What the task asks
Collect each line of the records containing the string "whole".

__________

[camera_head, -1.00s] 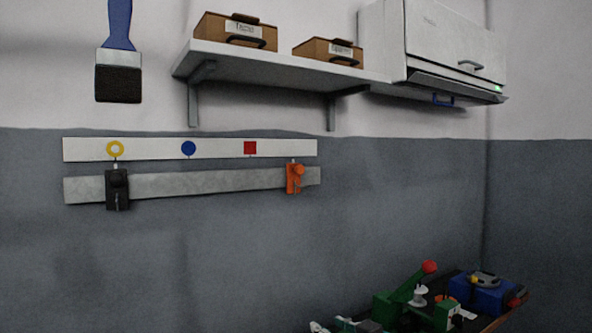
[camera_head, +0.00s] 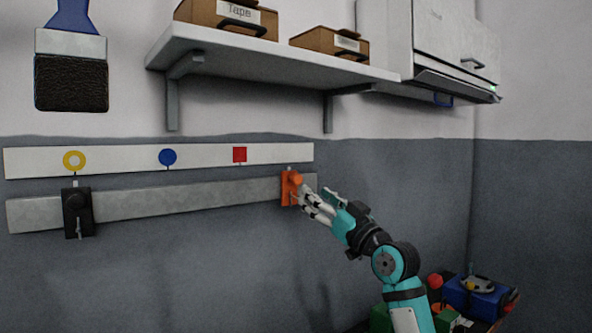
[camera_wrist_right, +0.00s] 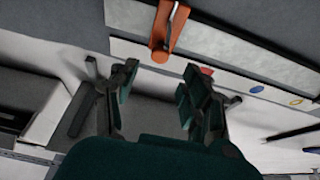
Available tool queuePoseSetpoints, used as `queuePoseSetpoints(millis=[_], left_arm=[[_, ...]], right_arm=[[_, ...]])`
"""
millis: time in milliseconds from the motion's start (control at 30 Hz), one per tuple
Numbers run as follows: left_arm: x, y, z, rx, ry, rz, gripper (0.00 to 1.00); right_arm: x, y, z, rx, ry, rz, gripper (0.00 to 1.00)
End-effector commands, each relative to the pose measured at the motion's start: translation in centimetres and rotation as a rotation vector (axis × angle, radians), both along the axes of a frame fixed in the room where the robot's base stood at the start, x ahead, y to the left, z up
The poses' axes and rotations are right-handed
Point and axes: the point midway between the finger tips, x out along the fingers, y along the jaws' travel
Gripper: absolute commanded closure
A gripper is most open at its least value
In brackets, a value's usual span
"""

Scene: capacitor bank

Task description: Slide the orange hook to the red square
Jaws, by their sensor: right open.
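The orange hook (camera_head: 290,188) sits near the right end of the grey rail (camera_head: 150,202) on the wall. The red square (camera_head: 240,154) is on the white strip above the rail, up and left of the hook. My right gripper (camera_head: 318,204) is open, close to the hook's right side. In the right wrist view the orange hook (camera_wrist_right: 166,30) lies just beyond the open fingertips (camera_wrist_right: 160,76), not between them. The red square (camera_wrist_right: 206,71) is partly hidden behind a finger there. My left gripper is not in view.
A black hook (camera_head: 77,212) is on the rail's left part, below the yellow ring (camera_head: 74,161). A blue circle (camera_head: 168,157) lies between ring and square. A shelf (camera_head: 270,62) with boxes juts out above. A cluttered table (camera_head: 500,314) stands at lower right.

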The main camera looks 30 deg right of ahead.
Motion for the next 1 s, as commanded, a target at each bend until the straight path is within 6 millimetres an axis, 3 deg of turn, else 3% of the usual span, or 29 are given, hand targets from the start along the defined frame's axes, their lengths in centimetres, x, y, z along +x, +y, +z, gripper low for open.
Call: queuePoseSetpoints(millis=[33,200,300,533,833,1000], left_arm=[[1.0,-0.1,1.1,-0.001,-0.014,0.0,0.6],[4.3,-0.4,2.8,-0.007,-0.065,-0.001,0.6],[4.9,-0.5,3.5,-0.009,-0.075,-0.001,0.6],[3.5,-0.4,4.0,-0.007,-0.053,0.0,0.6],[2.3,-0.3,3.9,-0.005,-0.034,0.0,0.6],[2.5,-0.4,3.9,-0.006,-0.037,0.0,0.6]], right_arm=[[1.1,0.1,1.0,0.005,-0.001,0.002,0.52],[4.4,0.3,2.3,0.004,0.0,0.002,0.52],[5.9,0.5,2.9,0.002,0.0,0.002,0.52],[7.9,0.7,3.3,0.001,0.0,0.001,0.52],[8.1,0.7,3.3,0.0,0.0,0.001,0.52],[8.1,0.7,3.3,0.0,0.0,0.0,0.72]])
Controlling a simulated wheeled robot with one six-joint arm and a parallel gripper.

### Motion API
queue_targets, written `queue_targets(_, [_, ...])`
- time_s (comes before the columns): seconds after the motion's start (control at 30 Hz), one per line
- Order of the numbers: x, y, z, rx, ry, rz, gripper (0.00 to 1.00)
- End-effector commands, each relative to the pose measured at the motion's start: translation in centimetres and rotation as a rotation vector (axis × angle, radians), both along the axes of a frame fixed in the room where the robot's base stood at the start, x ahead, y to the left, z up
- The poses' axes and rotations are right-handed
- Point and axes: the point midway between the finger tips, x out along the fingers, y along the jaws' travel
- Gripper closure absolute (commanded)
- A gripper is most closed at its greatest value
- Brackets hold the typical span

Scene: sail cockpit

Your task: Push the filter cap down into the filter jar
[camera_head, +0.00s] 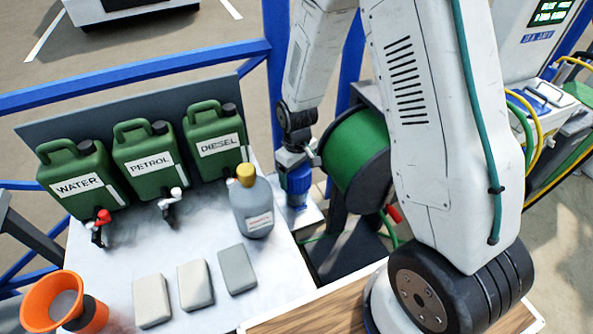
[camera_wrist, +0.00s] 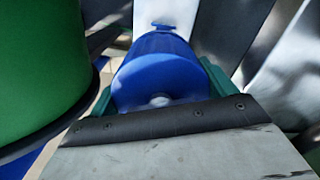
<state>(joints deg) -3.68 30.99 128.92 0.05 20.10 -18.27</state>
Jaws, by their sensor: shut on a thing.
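The blue filter cap (camera_wrist: 160,72) fills the middle of the wrist view, with a green finger on each side. My gripper (camera_wrist: 162,92) is shut on it. In the head view my gripper (camera_head: 291,158) points down from above at a blue, jar-shaped thing, the filter jar (camera_head: 298,197), on a small pale ledge right of the worktop. The cap and jar are in line there. The seam between them is small and partly hidden, so I cannot tell how deep the cap sits.
A green hose reel (camera_head: 352,148) stands close to the right of my gripper. A grey bottle with a yellow cap (camera_head: 255,207) is close on the left. Green WATER, PETROL and DIESEL cans (camera_head: 213,142), pale blocks (camera_head: 195,285) and an orange funnel (camera_head: 52,298) are further left.

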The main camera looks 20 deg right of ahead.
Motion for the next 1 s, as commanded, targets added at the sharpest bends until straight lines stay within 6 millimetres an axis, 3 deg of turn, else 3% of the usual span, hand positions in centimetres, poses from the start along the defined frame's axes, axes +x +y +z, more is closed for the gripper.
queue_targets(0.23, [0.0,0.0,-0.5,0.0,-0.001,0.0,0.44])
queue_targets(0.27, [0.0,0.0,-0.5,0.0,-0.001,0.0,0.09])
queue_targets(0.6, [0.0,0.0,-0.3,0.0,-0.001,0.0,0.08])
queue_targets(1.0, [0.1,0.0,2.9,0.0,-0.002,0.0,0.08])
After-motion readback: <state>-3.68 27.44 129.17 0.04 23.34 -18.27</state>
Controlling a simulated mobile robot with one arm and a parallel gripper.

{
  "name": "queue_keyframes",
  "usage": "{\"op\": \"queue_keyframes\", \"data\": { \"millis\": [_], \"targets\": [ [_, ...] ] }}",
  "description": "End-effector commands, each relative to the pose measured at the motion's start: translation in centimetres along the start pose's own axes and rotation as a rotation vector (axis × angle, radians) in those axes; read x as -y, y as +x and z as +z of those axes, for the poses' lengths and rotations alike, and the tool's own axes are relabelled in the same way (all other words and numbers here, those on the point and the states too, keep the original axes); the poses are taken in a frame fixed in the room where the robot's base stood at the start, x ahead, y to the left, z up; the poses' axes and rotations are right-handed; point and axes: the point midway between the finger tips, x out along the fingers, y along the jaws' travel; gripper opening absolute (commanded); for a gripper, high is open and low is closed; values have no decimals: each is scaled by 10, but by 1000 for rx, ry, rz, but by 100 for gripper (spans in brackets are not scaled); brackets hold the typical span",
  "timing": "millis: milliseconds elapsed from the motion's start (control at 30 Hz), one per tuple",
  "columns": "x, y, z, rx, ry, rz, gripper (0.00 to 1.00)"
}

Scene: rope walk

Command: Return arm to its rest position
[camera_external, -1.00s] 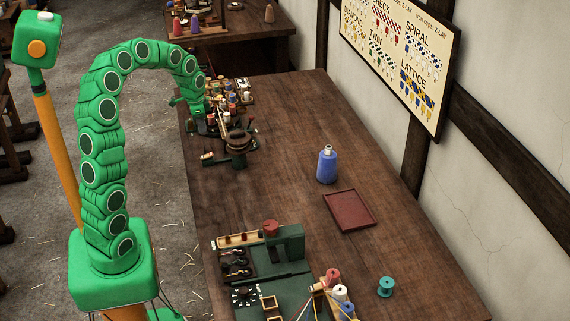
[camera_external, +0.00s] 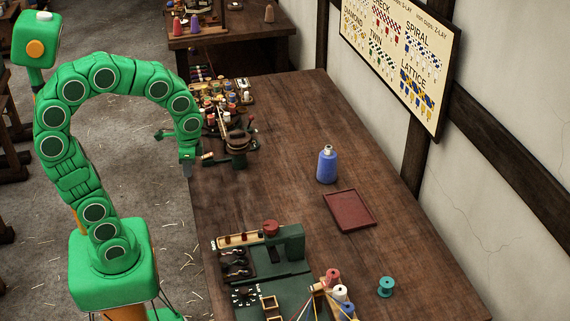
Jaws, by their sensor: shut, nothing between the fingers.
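My green segmented arm (camera_external: 103,79) rises from its base, arches over to the right and hangs down at the table's left edge. My gripper (camera_external: 187,170) is at the lower end of the arm, pointing down beside that edge. It looks small here; its fingers are together with nothing held.
Coloured spools (camera_external: 225,100) crowd the far left of the table (camera_external: 290,130). A green machine (camera_external: 285,260) fills the front. The table's middle is clear.

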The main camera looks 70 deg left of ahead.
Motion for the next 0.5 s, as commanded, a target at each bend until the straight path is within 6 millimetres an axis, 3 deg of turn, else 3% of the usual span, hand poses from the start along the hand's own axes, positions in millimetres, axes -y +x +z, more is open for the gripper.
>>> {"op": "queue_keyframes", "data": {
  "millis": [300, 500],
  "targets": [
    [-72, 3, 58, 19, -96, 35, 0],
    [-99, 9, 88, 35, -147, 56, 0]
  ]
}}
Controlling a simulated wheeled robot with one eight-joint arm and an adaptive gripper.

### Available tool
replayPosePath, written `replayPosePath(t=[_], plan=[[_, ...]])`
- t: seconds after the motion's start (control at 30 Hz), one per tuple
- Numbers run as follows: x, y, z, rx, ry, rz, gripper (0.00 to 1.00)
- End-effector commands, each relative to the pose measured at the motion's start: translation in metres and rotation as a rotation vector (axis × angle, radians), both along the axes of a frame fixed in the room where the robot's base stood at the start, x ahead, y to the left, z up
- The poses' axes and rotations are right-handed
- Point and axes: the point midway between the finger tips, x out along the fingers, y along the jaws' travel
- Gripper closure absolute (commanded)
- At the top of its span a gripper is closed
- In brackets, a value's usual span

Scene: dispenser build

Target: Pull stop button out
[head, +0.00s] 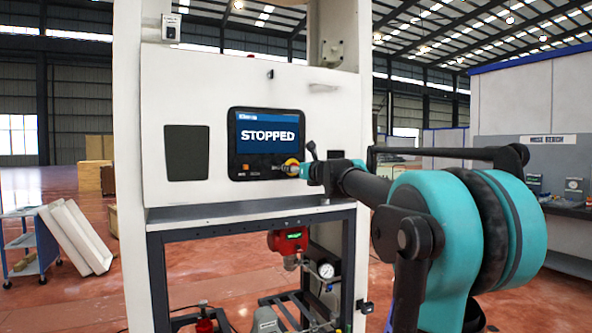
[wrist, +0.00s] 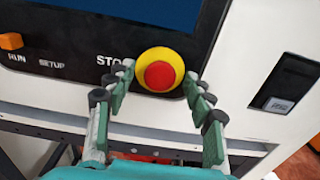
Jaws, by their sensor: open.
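The stop button is a red cap on a round yellow base (wrist: 159,74), on the dark panel of a white machine. In the wrist view it sits between the tips of my open gripper (wrist: 160,85), with a finger on each side. I cannot tell whether the fingers touch it. In the head view the yellow of the stop button (head: 291,167) shows at the lower right of the panel, partly hidden by my gripper (head: 305,170). The screen (head: 268,137) above reads STOPPED. An orange RUN button (wrist: 11,41) is at the panel's left.
The machine's white front (head: 200,95) surrounds the panel, with a ledge (head: 240,212) below it. A red gauge device (head: 288,241) hangs in the open frame underneath. A blue cart (head: 27,245) stands at the left and a workbench (head: 560,205) at the right.

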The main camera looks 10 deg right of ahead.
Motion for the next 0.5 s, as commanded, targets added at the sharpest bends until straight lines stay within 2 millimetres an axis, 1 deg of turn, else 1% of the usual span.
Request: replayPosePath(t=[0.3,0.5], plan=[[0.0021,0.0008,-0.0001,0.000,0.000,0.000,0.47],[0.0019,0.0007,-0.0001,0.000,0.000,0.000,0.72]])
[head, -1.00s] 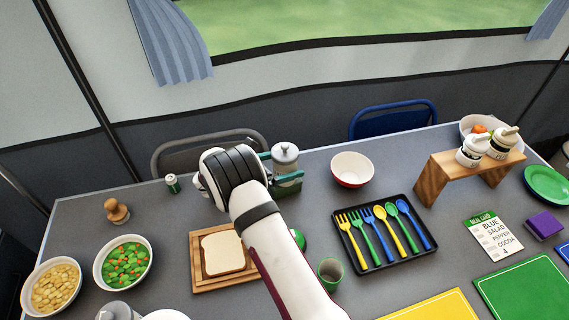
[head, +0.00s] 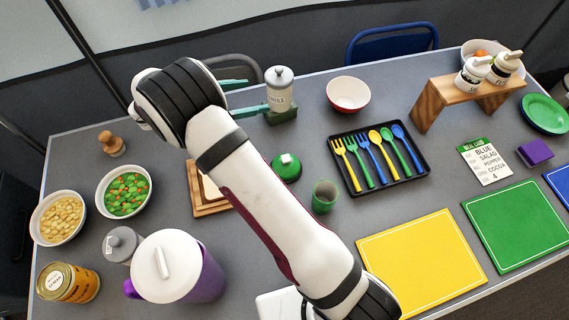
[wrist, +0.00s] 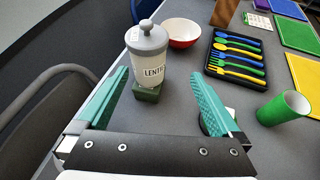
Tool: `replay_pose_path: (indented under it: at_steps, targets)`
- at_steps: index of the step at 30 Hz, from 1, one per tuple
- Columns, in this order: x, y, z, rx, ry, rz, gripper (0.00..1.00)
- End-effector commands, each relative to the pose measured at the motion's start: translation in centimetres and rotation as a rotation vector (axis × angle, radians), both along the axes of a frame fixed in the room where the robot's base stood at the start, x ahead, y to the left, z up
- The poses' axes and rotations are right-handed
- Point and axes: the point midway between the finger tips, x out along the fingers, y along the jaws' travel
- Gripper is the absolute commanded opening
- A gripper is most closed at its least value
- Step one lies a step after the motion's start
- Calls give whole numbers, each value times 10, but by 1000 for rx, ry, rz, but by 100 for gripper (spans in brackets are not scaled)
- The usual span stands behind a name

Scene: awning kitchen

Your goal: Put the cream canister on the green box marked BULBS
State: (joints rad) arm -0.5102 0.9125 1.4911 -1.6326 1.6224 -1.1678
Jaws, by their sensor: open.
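The cream canister (head: 279,92) has a grey knobbed lid and dark lettering. It stands upright on a small dark green box (head: 282,116) near the table's far edge. In the wrist view the canister (wrist: 150,65) rests on the box (wrist: 147,94), and its label begins "LENTI". No marking on the box can be read. My gripper (head: 257,95) is open and empty, just left of the canister in the head view. In the wrist view its teal fingers point toward the canister with a gap, apart from it.
A similar grey-lidded canister (head: 122,243) stands at front left beside a purple pitcher (head: 202,283). A chair (wrist: 42,120) is beside the table.

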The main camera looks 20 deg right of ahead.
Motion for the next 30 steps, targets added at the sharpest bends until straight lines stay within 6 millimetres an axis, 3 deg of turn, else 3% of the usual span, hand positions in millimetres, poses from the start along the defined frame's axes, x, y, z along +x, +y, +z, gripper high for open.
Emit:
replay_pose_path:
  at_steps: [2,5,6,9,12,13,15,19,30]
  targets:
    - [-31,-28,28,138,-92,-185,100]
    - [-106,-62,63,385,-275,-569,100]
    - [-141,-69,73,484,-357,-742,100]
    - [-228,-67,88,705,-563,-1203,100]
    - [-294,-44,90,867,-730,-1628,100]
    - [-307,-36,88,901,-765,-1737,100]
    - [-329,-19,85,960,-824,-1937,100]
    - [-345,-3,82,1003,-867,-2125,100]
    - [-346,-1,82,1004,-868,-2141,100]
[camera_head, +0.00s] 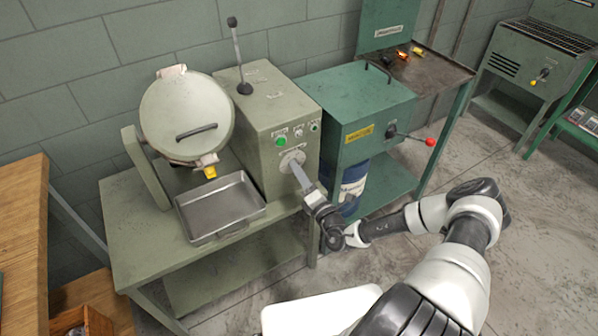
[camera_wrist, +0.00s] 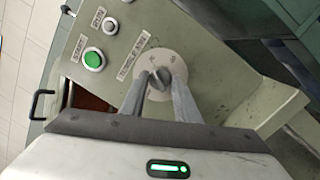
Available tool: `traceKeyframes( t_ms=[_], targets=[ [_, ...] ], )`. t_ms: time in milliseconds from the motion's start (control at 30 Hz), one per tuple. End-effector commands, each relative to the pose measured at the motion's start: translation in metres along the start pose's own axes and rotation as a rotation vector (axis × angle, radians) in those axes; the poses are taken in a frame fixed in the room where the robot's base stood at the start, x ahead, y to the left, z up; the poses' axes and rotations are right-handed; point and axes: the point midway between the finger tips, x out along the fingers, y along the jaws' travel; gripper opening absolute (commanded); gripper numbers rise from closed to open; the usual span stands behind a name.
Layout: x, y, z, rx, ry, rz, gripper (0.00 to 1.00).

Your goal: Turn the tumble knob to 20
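The tumble knob is a small grey knob (camera_wrist: 151,82) on a round pale dial plate (camera_wrist: 172,61) with markings too small to read. The dial plate (camera_head: 291,159) also shows on the front of the grey-green control box in the head view. My gripper (camera_wrist: 160,77) is at the dial, with one finger on each side of the knob. The fingers are apart with the knob between them; whether they press on it is unclear. In the head view my gripper (camera_head: 297,166) reaches the dial from the lower right and partly hides it.
A green button (camera_wrist: 93,58) and another button or switch sit beside the dial. The tilted drum (camera_head: 185,112) and a metal tray (camera_head: 222,207) stand left of the control box (camera_head: 262,105). A teal machine with a red-knobbed lever (camera_head: 430,142) stands to the right.

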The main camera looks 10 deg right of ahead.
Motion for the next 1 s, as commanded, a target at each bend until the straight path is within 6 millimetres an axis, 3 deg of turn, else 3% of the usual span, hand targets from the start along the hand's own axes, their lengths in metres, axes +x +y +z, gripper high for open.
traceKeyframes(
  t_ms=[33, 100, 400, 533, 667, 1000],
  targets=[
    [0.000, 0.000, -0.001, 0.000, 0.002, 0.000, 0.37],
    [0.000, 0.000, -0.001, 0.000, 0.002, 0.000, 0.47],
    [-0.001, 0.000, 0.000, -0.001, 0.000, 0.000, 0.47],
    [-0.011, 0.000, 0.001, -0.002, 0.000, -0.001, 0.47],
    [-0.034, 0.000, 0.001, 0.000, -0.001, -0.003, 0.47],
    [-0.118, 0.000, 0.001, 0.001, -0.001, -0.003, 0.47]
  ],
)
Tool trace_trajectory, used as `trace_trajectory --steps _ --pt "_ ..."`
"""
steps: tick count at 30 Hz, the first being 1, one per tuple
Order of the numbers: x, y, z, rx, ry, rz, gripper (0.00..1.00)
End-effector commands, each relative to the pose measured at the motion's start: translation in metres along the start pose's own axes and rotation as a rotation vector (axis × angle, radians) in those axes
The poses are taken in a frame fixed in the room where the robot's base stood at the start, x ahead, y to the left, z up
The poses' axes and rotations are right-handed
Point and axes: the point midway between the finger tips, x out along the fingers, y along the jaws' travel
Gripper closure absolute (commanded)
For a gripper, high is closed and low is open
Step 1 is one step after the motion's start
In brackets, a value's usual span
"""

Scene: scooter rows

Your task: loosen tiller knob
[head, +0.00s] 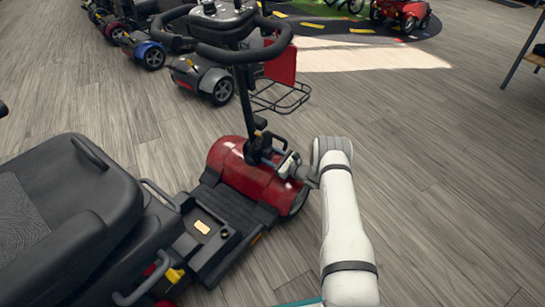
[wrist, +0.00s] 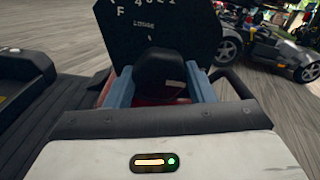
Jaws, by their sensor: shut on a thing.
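The red scooter (head: 240,172) stands in the middle of the head view with its black tiller (head: 243,98) upright. My gripper (head: 291,166) reaches in from the right to the tiller's base. In the wrist view my gripper (wrist: 162,88) has its two blue-grey fingers on either side of the black tiller knob (wrist: 164,87), shut on it. A black plate with white lettering (wrist: 160,32) stands just beyond the knob. In the head view the knob is too small and too covered by the fingers to make out.
The black scooter seat (head: 75,215) fills the lower left. A wire basket with a red panel (head: 281,96) hangs at the tiller's front. Other scooters (head: 205,80) stand in a row behind. The wood floor to the right (head: 450,190) is clear.

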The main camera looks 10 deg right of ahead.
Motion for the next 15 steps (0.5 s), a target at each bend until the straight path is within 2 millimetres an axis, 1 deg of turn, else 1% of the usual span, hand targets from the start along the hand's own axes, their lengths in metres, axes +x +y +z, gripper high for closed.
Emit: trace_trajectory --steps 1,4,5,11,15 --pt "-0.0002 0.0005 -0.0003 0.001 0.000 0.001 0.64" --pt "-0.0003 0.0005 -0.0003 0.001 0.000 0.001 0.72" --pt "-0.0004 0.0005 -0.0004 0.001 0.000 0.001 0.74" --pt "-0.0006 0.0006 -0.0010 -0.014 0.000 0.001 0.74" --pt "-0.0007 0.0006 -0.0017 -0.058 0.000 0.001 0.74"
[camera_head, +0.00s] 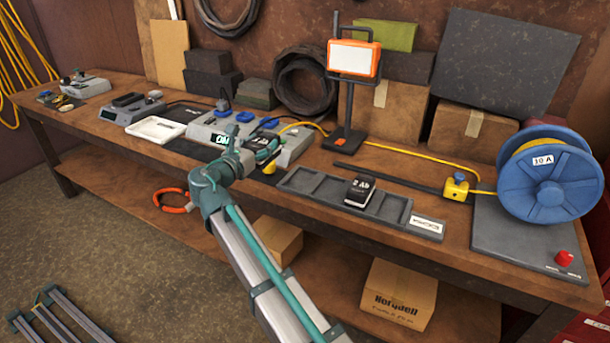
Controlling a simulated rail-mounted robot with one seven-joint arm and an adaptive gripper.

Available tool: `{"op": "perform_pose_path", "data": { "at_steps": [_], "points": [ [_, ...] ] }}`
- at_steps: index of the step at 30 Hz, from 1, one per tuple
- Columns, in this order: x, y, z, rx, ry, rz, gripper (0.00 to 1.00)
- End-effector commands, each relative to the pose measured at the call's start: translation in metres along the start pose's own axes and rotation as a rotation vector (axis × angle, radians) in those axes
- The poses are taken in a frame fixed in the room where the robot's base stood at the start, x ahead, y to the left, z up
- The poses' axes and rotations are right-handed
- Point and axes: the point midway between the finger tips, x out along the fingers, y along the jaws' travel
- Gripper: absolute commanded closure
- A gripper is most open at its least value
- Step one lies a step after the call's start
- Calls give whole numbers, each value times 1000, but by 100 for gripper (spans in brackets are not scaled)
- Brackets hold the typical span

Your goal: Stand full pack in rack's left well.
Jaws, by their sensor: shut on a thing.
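The rack (415,213) is a long, shallow dark grey tray with several wells, near the front of the bench right of my gripper. The rack's left well (299,181) looks empty. My gripper (256,151) is over the bench, left of the rack, in front of the grey charging station. It is shut on a dark pack (265,146) with white and green marks. The fingers partly hide this pack, and its lettering is too small to read.
An orange work lamp (353,60) stands behind the rack. A yellow cable (420,161) runs to the blue reel (545,185) at right. A white tray (155,129) lies at left.

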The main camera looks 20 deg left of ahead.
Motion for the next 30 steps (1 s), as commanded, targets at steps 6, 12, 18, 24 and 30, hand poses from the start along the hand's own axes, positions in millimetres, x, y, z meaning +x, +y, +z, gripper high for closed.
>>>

__________

Solution
- Calls give whole numbers, each value times 10, but by 1000 for rx, ry, rz, but by 100 for gripper (spans in brackets are not scaled)
- Calls give whole numbers, each value times 1000, but by 100 for gripper (spans in brackets are not scaled)

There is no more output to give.